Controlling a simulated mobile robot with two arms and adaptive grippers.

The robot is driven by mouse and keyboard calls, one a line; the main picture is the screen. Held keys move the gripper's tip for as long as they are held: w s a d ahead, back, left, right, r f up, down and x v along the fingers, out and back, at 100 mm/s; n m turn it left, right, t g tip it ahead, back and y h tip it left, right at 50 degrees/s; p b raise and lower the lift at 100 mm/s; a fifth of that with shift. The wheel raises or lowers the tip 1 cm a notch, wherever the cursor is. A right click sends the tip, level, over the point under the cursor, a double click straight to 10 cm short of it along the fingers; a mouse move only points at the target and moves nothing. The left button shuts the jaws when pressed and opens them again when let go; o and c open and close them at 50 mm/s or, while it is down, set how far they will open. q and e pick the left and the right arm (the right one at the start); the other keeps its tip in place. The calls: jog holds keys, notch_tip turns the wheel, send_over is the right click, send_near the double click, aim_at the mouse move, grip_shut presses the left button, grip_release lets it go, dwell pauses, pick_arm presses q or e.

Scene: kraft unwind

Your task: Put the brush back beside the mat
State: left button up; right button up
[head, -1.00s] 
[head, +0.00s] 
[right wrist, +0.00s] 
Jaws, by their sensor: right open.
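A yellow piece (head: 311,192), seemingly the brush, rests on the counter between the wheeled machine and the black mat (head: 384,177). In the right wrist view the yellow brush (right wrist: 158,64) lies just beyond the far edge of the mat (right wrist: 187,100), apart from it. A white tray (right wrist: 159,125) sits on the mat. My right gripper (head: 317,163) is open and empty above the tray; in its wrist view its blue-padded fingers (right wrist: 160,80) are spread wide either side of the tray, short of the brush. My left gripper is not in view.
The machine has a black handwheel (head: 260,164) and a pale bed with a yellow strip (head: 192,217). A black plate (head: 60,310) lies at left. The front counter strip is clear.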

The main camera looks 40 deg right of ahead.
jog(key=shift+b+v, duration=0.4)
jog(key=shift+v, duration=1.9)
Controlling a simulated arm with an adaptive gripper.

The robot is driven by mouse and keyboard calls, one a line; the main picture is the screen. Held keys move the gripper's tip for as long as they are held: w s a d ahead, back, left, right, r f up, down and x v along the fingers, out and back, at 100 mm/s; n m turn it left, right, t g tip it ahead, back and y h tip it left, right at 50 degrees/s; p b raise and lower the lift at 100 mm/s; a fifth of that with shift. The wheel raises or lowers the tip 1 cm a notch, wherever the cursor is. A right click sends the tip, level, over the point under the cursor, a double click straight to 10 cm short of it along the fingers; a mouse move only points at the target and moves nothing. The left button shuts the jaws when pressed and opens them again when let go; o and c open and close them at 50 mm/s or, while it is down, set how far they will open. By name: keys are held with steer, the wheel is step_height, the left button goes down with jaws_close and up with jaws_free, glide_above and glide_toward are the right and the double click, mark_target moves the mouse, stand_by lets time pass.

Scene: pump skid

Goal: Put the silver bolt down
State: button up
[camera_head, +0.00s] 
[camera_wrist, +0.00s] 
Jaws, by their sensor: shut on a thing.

·····

Could you transcribe the records in full, exactly?

Controlling a simulated mobile robot with two arms and adaptive grippers.

The robot is driven by mouse and keyboard calls, one a line; the main picture is the screen. Held keys move the gripper's tip for as long as they are held: w s a d ahead, back, left, right, r f up, down and x v along the fingers, out and back, at 100 mm/s; n m turn it left, right, t g tip it ahead, back and y h tip it left, right at 50 degrees/s; p b raise and lower the lift at 100 mm/s; a fifth of that with shift. The wheel raises or lowers the tip 1 cm a notch, wherever the cursor is. A right click sends the tip, level, over the point under the cursor, a double click straight to 10 cm short of it along the fingers; a mouse move only points at the target and moves nothing. The left button shuts the jaws when pressed and opens them again when let go; o and c open and close them at 50 mm/s or, while it is down, set how far they will open. q and e pick the left and the right arm (the right one at the start); the other keeps its tip in place. The calls: jog holds keys, notch_tip turns the wheel, send_over is the right click, send_near the double click, aim_at the mouse move, grip_shut presses the left button, grip_release lets it go, dwell pauses, pick_arm presses q or e.

Scene: kraft unwind

Your task: Put the brush back beside the mat
State: left button up; right button up
[head, -1.00s] 
[head, +0.00s] 
[right wrist, +0.00s] 
Jaws, by their sensor: right open.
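A yellow piece (head: 311,192), seemingly the brush, rests on the counter between the wheeled machine and the black mat (head: 384,177). In the right wrist view the yellow brush (right wrist: 158,64) lies just beyond the far edge of the mat (right wrist: 187,100), apart from it. A white tray (right wrist: 159,125) sits on the mat. My right gripper (head: 317,163) is open and empty above the tray; in its wrist view its blue-padded fingers (right wrist: 160,80) are spread wide either side of the tray, short of the brush. My left gripper is not in view.
The machine has a black handwheel (head: 260,164) and a pale bed with a yellow strip (head: 192,217). A black plate (head: 60,310) lies at left. The front counter strip is clear.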

The main camera looks 40 deg right of ahead.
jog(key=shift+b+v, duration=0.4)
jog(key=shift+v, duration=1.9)
Controlling a simulated arm with an adaptive gripper.

The robot is driven by mouse and keyboard calls, one a line; the main picture is the screen. Held keys move the gripper's tip for as long as they are held: w s a d ahead, back, left, right, r f up, down and x v along the fingers, out and back, at 100 mm/s; n m turn it left, right, t g tip it ahead, back and y h tip it left, right at 50 degrees/s; p b raise and lower the lift at 100 mm/s; a fifth of that with shift. The wheel raises or lowers the tip 1 cm a notch, wherever the cursor is. A right click sends the tip, level, over the point under the cursor, a double click straight to 10 cm short of it along the fingers; a mouse move only points at the target and moves nothing. The left button shuts the jaws when pressed and opens them again when let go; o and c open and close them at 50 mm/s or, while it is down, set how far they will open. By name: keys are held with steer, the wheel is step_height, the left button goes down with jaws_close and up with jaws_free, glide_above and glide_toward are the right and the double click, mark_target moves the mouse, stand_by lets time pass.

Scene: pump skid

Goal: Put the silver bolt down
State: button up
[camera_head, +0.00s] 
[camera_wrist, +0.00s] 
Jaws, by their sensor: shut on a thing.

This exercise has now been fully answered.